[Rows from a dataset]

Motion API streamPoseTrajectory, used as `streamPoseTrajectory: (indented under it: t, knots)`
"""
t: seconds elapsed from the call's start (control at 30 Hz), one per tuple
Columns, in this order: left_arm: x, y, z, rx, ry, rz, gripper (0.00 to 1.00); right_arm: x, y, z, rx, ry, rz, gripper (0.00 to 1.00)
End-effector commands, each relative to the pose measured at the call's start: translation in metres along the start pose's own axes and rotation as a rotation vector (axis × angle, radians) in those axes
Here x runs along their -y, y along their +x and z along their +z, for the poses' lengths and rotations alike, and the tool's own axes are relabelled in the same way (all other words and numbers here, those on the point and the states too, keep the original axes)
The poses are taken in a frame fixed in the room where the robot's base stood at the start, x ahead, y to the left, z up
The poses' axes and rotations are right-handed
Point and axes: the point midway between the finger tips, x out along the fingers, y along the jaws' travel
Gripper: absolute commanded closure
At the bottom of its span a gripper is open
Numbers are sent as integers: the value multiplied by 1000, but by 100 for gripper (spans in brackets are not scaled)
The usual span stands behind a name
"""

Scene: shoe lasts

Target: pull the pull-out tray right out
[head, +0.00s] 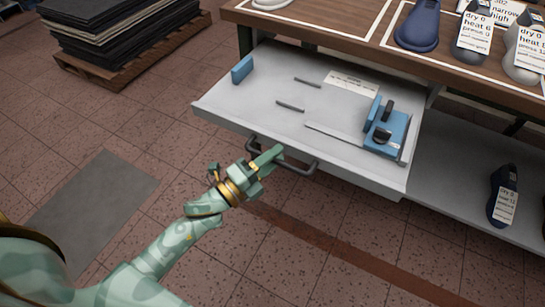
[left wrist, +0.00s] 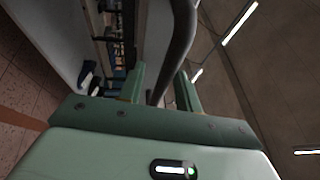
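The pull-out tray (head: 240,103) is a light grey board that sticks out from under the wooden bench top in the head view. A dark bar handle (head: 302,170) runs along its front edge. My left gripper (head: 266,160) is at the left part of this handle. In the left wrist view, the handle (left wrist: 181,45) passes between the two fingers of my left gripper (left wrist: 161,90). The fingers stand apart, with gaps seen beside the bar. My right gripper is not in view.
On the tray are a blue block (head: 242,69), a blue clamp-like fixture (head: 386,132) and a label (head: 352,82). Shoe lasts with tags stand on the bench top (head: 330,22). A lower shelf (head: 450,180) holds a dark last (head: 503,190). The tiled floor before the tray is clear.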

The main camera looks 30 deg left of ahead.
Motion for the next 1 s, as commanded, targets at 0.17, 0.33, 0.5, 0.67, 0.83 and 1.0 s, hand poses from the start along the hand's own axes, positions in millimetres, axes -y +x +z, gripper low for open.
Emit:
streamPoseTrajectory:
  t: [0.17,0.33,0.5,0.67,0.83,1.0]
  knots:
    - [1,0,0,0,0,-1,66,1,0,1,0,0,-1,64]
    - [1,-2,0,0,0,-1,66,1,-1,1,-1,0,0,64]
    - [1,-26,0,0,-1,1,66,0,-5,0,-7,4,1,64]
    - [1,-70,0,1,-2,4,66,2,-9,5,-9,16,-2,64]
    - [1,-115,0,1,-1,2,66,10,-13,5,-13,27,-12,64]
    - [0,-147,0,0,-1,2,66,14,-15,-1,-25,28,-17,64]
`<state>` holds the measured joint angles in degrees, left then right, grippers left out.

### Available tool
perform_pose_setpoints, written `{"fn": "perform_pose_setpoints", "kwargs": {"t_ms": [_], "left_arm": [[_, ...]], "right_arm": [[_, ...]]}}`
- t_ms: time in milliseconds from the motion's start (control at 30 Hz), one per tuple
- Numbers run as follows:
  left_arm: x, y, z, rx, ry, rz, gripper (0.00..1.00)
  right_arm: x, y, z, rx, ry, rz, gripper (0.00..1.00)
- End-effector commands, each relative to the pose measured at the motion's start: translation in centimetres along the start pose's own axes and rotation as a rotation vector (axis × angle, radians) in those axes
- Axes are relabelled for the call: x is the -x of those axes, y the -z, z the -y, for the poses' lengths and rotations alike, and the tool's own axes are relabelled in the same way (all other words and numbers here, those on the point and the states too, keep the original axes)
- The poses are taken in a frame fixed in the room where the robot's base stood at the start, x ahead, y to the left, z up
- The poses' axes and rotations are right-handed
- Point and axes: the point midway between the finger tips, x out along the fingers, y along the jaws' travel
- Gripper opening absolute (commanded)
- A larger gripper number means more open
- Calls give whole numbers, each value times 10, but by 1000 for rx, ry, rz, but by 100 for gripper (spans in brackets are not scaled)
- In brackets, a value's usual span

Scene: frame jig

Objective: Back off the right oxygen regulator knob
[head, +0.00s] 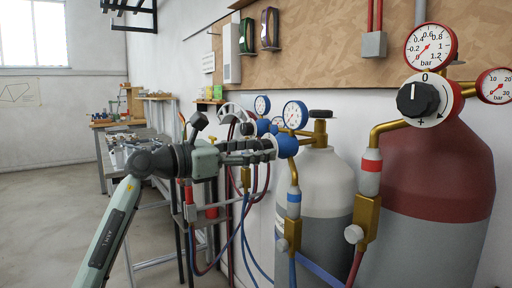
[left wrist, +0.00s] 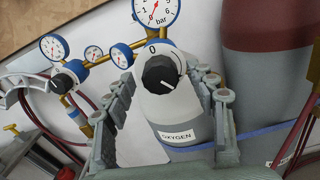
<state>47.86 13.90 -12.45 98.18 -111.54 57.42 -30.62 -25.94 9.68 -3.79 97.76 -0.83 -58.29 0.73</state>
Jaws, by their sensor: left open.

BRIEF: Quote every line of the records above exactly; no picture is to be copied.

ANSWER TO THIS PROBLEM:
Motion API streamPoseTrajectory, used as `streamPoseTrajectory: (indented under it: t, knots)`
"""
t: seconds elapsed from the call's start (control at 30 Hz), one per tuple
Columns, in this order: left_arm: x, y, z, rx, ry, rz, gripper (0.00 to 1.00); right_arm: x, y, z, rx, ry, rz, gripper (0.00 to 1.00)
End-effector commands, each relative to the pose measured at the call's start: translation in metres along the start pose's own axes and rotation as a rotation vector (axis × angle, radians) in those axes
Here x runs along their -y, y along their +x and z along their +z, for the poses' lengths and rotations alike, and the tool's own axes are relabelled in the same way (all other words and numbers here, those on the point and the states too, keep the original axes)
The poses are taken in a frame fixed in the room where the robot's base stood at the start, x ahead, y to the left, z up
The poses' axes and rotations are right-handed
Point and axes: the point midway between the finger tips, x out along the fingers, y along the jaws' travel
Gripper: absolute commanded closure
At the bottom of its span a gripper is open
Numbers are sent as integers: the value multiplied by 1000, but by 100 for gripper (spans in brackets are not scaled)
The usual span stands behind a name
"""

Scene: shoe lasts

Target: pull the pull-out tray right out
[head, +0.00s] 
[left wrist, +0.00s] 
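The pull-out tray (head: 240,103) is a light grey board that sticks out from under the wooden bench top in the head view. A dark bar handle (head: 302,170) runs along its front edge. My left gripper (head: 266,160) is at the left part of this handle. In the left wrist view, the handle (left wrist: 181,45) passes between the two fingers of my left gripper (left wrist: 161,90). The fingers stand apart, with gaps seen beside the bar. My right gripper is not in view.
On the tray are a blue block (head: 242,69), a blue clamp-like fixture (head: 386,132) and a label (head: 352,82). Shoe lasts with tags stand on the bench top (head: 330,22). A lower shelf (head: 450,180) holds a dark last (head: 503,190). The tiled floor before the tray is clear.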

The main camera looks 30 deg left of ahead.
Motion for the next 1 s, as commanded, targets at 0.17, 0.33, 0.5, 0.67, 0.83 and 1.0 s, hand poses from the start along the hand's own axes, positions in millimetres, axes -y +x +z, gripper low for open.
Emit:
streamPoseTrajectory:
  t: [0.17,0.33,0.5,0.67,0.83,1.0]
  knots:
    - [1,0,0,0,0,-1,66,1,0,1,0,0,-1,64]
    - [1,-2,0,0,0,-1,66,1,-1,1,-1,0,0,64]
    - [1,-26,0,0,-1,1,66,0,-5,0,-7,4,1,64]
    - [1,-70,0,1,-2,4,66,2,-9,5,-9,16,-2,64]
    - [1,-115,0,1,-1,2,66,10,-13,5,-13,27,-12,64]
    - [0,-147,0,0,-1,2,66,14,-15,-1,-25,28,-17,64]
`<state>` holds the measured joint angles in degrees, left then right, grippers left out.

### Available tool
perform_pose_setpoints, written `{"fn": "perform_pose_setpoints", "kwargs": {"t_ms": [_], "left_arm": [[_, ...]], "right_arm": [[_, ...]]}}`
- t_ms: time in milliseconds from the motion's start (control at 30 Hz), one per tuple
- Numbers run as follows:
  left_arm: x, y, z, rx, ry, rz, gripper (0.00..1.00)
  right_arm: x, y, z, rx, ry, rz, gripper (0.00..1.00)
- End-effector commands, each relative to the pose measured at the motion's start: translation in centimetres along the start pose's own axes and rotation as a rotation vector (axis × angle, radians) in those axes
- Axes are relabelled for the call: x is the -x of those axes, y the -z, z the -y, for the poses' lengths and rotations alike, and the tool's own axes are relabelled in the same way (all other words and numbers here, those on the point and the states too, keep the original axes)
- The poses are taken in a frame fixed in the room where the robot's base stood at the start, x ahead, y to the left, z up
- The poses' axes and rotations are right-handed
- Point and axes: the point midway between the finger tips, x out along the fingers, y along the jaws' travel
- Gripper opening absolute (commanded)
- A larger gripper number means more open
- Calls give whole numbers, each value times 10, but by 1000 for rx, ry, rz, but by 100 for gripper (spans in brackets are not scaled)
- In brackets, a value's usual span

Scene: frame jig

Objective: Back off the right oxygen regulator knob
[head, +0.00s] 
[left wrist, +0.00s] 
<state>47.86 13.90 -12.45 98.18 -111.54 57.42 -30.62 -25.94 9.68 -3.79 97.76 -0.83 -58.29 0.73</state>
Jaws, by their sensor: left open.

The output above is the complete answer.